THE CHIEFS

JOEL
ROBUCHON

Joël Robuchon, elected « Meilleur Ouvrier de France » in 1976, and « Chef of the year » in 1987, he is finally elected « chef of the century » in 1990. He is the most starred chef so far.

ALAIN
DUCASSE

Alain Ducasse is one of the most famous chef of his generation. He is at the head of three restaurants, each rewarded with three stars of the Michelin Guide, in London, Monaco and Paris.

ALEXANDRE
GAUTHIER

Rigorous and endowed with great technique, Alexandre Gauthier took over from his father by becoming the owner of La Grenouillère. He offers culinary creations and leads us into the hurly-burly of his energetic and curious youth.

DAVID
TOUTAIN

Ultra talented chef, disciple of Passard and Veyrat, David Toutain opened his restaurant in the Invalides neighbourhood in 2013. He becomes immediately successful thanks to its refined design associated with an incredible “green cooking”.

GREGORY
MARCHAND

Chef and owner of the “Frenchie Restaurant”, he moved abroad for his first experiences in the industry, only carrying his knives malette. He then worked in London, but also in New York, Spain and Hong Kong.

DERSOU

Born after the meeting of an experienced bartender, Amaury Guyot associated to the Sherry Butt and the Prescription Cocktail Club and a Japanese chef without borders, Taku Sekine, ex- Ducasse in Tokyo, Saturne and ClownBar ; Dersou offers a unique experience.

MAXIME
HOERTH

Maxime Hoerth is the winner of the most significant contests and is described as a “prodigy bartender” in his practice. He is the first barman to be consecrated “Meilleur Ouvrier de France” in 2011. He brings to the Bristol Bar his skills, passion and creativity.

JULIEN
ESCOT

Julien Escot starts his career at 18 years old then work for prestigious institutions.
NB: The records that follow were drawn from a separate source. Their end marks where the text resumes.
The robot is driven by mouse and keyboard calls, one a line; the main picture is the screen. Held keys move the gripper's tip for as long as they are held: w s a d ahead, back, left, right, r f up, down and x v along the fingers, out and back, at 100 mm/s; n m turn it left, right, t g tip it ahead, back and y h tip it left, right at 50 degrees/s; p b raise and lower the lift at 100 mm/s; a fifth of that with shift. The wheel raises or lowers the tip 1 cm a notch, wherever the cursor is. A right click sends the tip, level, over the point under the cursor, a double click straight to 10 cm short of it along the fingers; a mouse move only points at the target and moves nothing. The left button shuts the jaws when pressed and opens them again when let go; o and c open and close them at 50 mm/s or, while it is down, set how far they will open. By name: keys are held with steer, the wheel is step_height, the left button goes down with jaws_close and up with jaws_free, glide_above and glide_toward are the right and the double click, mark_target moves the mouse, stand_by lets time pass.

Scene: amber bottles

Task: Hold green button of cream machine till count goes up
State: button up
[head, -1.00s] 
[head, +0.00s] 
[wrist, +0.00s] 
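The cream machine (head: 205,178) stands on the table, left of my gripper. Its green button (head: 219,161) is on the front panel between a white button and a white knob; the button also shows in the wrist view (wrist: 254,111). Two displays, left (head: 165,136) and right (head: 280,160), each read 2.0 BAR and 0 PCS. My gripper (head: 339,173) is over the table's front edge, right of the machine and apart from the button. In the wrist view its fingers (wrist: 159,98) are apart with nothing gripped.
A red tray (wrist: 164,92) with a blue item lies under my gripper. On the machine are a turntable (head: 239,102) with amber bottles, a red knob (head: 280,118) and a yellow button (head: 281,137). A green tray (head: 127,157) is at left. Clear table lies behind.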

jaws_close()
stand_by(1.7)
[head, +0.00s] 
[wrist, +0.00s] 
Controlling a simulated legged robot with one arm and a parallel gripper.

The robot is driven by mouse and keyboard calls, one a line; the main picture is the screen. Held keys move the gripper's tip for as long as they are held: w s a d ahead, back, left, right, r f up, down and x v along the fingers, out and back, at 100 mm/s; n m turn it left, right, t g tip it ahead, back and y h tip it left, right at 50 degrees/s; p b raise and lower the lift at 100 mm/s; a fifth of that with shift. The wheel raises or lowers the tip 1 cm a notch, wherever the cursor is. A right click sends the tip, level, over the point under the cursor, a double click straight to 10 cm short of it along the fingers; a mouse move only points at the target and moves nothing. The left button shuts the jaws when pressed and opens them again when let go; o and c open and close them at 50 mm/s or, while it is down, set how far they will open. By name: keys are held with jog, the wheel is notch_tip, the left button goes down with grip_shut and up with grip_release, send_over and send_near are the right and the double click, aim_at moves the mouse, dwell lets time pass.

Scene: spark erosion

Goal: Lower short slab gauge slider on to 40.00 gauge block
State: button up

Recognized by his peers, he is elected “Best Bartender of the year” in London in 2004. He also won the cocktail’s championship in 2012.

SULLIVAN
DOH

Sullivan Doh, the “genius bartender” aim to bring up-to-date the spirits of our terroirs in his bar which he describes as “chic and choc, underground and luxurious”

Anne Sophie
PIC

Today owner of a dozen restaurants, Anne Sophie Pic has a culinary universe of her own. Between power and delicacy, Anne Sophie Pic delivers a cuisine full of colors and flavors.